To get a design where you'd be able to run everything from a CPU
atomic context that can't trigger a WQ..
New silicon would have to implement some MSI-only 'cache' that can
invalidate entries based on a simple MemWr TLP.
Then the affinity update would write to the host memory, then send a
MemWr to the device to trigger invalidate.
As a silicon design it might work, but it means existing devices can't
be used with this dev_msi. It is also the sort of thing that would
need a standard document to have any hope of multiple vendors fitting
into it. Eg at PCI-SIG or something.
> If you don't do that then you simply can't write to that space from the
> CPU and you have to transport this kind information always via command
> queues.
Yes, exactly. This is part of the architectural design of the device,
has been for a long time. Has positives and negatives.

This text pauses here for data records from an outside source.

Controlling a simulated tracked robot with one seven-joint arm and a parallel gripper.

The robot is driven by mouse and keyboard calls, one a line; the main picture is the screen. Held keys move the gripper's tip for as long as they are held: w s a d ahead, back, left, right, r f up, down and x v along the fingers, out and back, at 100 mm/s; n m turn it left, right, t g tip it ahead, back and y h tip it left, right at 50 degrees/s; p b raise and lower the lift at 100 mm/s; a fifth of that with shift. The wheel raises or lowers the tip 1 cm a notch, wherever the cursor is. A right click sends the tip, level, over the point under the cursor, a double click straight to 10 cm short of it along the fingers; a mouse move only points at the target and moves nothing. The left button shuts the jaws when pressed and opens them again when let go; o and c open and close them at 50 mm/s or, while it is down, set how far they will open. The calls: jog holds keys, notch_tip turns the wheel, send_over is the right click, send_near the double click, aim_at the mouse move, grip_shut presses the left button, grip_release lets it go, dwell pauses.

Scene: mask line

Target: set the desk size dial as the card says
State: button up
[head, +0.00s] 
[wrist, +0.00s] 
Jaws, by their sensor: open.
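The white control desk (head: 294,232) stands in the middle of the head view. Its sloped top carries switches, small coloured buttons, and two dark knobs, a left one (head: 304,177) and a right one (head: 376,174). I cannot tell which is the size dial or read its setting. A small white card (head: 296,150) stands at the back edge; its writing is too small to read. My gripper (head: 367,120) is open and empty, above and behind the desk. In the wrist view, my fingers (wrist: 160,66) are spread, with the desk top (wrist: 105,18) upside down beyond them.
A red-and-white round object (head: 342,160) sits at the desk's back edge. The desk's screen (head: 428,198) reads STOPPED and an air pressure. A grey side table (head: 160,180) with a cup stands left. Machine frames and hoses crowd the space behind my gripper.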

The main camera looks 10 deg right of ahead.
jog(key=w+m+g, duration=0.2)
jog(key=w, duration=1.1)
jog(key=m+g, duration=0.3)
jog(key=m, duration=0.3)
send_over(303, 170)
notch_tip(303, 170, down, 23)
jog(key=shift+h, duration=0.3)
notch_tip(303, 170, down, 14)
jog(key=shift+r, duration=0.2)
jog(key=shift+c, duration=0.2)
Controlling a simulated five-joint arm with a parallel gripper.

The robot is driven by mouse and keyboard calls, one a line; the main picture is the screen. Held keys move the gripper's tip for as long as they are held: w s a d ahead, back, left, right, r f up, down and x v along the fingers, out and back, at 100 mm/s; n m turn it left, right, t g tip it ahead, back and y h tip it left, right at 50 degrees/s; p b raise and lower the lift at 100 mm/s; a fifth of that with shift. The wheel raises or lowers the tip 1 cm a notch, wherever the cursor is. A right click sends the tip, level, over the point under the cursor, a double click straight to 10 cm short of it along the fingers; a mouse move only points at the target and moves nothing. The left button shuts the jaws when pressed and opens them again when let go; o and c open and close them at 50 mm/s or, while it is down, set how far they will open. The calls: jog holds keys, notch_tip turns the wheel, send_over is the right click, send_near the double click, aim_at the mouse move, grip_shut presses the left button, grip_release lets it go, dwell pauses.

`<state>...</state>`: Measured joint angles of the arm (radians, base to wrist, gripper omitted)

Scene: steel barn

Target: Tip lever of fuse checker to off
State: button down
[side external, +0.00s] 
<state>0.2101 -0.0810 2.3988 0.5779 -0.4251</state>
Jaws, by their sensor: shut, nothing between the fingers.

> > I suppose the core code could provide this as a service? Sort of a
> > varient of the other lazy things above?
>
> Kinda. That needs a lot of thought for the affinity setting stuff
> because it can be called from contexts which do not allow that. It's
> solvable though, but I clearly need to stare at the corner cases for a
> while.
If possible, this would be ideal, as we could use the dev_msi on a big
installed base of existing HW.
I suspect other HW can probably fit into this too as the basic
ingredients should be fairly widespread.
Even a restricted version for situations where affinity does not need
a device update would possibly be interesting (eg x86 IOMMU remap, ARM
GIC, etc)
> OTOH, in normal operation for MSI interrupts (edge type) masking is not
> used at all and just restricted to the startup teardown.
Yeah, at least this device doesn't need masking at runtime, just
startup/teardown and affinity update.